On Amberley’s quite lively main drag (it does double as State Highway 1) are a couple of excellent restaurants. The award-winning Nor’Wester Café has a good local wine list and serves fine steak. For something quite different, the agreeable little Thai restaurant Karma won’t disappoint.

Surveying all this, on the road’s western side, is Captain Charles Upham, VC and bar, heroically struck in bronze, one of the district’s most famous sons. If Captain Upham were to come to life again for an hour or two, I suspect he would probably head for the Brew Moon Garden Café and Brewery to the south of Amberley. There he might well order a glass of brewer Kieran McCauley’s excellent Hophead India Pale Ale. Should he then ask after the local farms and their flocks of sheep, who would be brave enough to tell him?


Fact File

Eat At
Nor’Wester Café 95 Main North Rd, Amberley, ph: 03-314 9411, www.norwestercafe.co.nz Excellent service, generous servings and a strong wine list.

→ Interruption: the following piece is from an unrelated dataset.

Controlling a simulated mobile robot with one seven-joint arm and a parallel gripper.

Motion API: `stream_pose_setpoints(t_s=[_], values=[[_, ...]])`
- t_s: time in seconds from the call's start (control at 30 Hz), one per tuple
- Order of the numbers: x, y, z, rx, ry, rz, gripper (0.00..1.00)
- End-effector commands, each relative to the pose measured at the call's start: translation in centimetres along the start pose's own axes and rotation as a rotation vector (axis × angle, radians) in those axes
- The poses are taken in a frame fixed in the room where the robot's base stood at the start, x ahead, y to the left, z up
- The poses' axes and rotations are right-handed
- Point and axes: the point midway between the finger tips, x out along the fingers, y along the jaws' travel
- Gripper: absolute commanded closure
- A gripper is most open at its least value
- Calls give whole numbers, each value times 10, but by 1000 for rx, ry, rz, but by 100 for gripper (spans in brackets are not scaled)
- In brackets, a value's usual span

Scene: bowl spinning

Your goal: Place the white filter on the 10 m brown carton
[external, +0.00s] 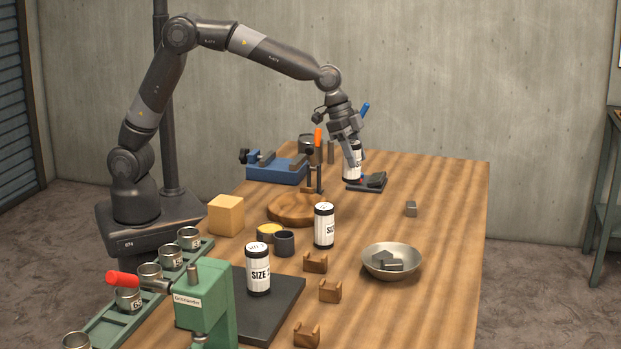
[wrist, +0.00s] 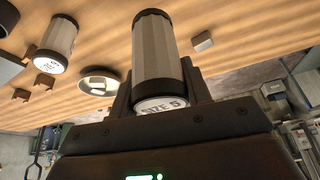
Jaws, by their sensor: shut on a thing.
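My gripper (external: 349,148) points down at the far end of the table, shut on a white filter (external: 351,168) with black ends. In the wrist view this filter (wrist: 158,52) lies between the fingers, and its end face reads "SIZE 5". I cannot tell whether its lower end touches the surface below. Two similar white filters stand upright, one (external: 324,228) mid-table and one (external: 258,272) on a dark plate. A plain tan-brown box (external: 226,216) sits at the table's left edge; no "10 m" label shows on it.
A clamp with a blue handle (external: 372,182) is close beside the held filter. The right side is mostly clear.

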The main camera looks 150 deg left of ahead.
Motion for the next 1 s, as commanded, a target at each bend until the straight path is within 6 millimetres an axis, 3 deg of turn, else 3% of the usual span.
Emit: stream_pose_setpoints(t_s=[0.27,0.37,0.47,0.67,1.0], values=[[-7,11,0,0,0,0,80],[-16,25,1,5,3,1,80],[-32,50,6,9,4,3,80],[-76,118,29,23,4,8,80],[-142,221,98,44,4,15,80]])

Pegasus Bay Winery Restaurant Stockgrove Rd, Waipara, ph: 03314 6869, www.pegasusbay.com Impeccable ambience. Seriously good wine and food matches.

Route 72 Café Bar Emporium 1697 Cust Rd, Cust, ph: 03-312 5595, www.route72.co.nz Worth a detour west of Rangiora for its hearty, flavoursome fare.


Shop At
Hazelwood Hazelnuts 103A Carters Rd, Amberley, ph: 03-314 2414 Tasting room open Tues-Thurs from 9am-12.30pm.

Pukeko Junction Regional Wine Centre 458 Ashworths Rd (SH1), Leithfield, ph: 03-314 8867 An excellent selection of Waipara wine. The attached café is a popular Saturday brunch haunt.


Stay At
Claremont Country Estate & Nature Reserve Waipara Gorge, ph: 03-314 7559, www.claremont-estate.com A stylish upmarket lodge dating back to 1866 on a private nature-reserve property with a geological secret history in the heart of Waipara wine country.

Dry Paddocks Country Retreat 325 Purchas Rd, ph: 03-314 9639, www.drypaddocks.co.nz Understated luxury in this two-bedroom, contemporary cottage in corrugated iron with all the amenities of a country lodge. Local breakfast provisions include Rachel Scott’s bread. Dinner by arrangement with host Gillian Hyndman, who uses seasonal produce from her bountiful potager garden.

Dunnolly Luxury Vineyard Cottage & Villa 157 Church Rd, ph: 03-314 6940, www.vineyardcottage-dunnolly.com Bed and breakfast in a single-bedroom, self-contained cottage, plus two rooms in the homestead villa with a full bed-and-breakfast service in the library.


Take A Tour
Waipara is the southern apex of the Alpine Pacific Triangle, a 370-kilometre touring circuit that takes in the rugged Kaikoura coast with its whale-watching delights, the alpine spa village of Hanmer Springs, and a lot of beautiful scenery in between. www.alpinepacifictourism.co.nz

Other things to do

Fishing
Many rivers are popular for trout and salmon fishing.

Iron Ridge Quarry 707 Ram Paddock Rd, Waipara Valley, ph: 03-314 9198, www.raymondherber.com Here, in an old limestone quarry, Raymond Herber has his iron sculpture studio. Group visits by appointment.

Karikaas Natural Dairy Products 156 Whiterock Rd, Loburn, Rangiora, ph: 03-312 8708, www.karikaas.co.nz Taste and buy excellent cheeses and butter at the factory shop.

Limestone Hills Ram Paddock Rd, Amberley, ph: 03-314 9921, www.limestonehills.co.nz A chance to join the owners on French black truffle hunts in season. A charming, two-bedroom cottage overlooks the Waipara River Gorge.

Waipara Gardens General Store 63 Glenmark Drive, Waipara Village This local landmark is run by Sarah Hughes-Games, who also sells her quality, fresh vegetables and seedlings here.

Waipara Valley Farmers’ Market Held each Saturday morning (Labour Weekend to April), at Pegasus Bay Winery.

Waipara Wine Trail Most wineries are clustered close to a 10km stretch of SH1. See www.waiparawine.co.nz

Weka Pass Railway ph: 03-962 2999, www.wekapassrailway.co.nz On the first and third Sundays of the month, restored steam locomotive A428 chugs out of the Glenmark station on a return trip to Waikari at the other side of Weka Pass. A great way to see Frog Rock and other limestone formations.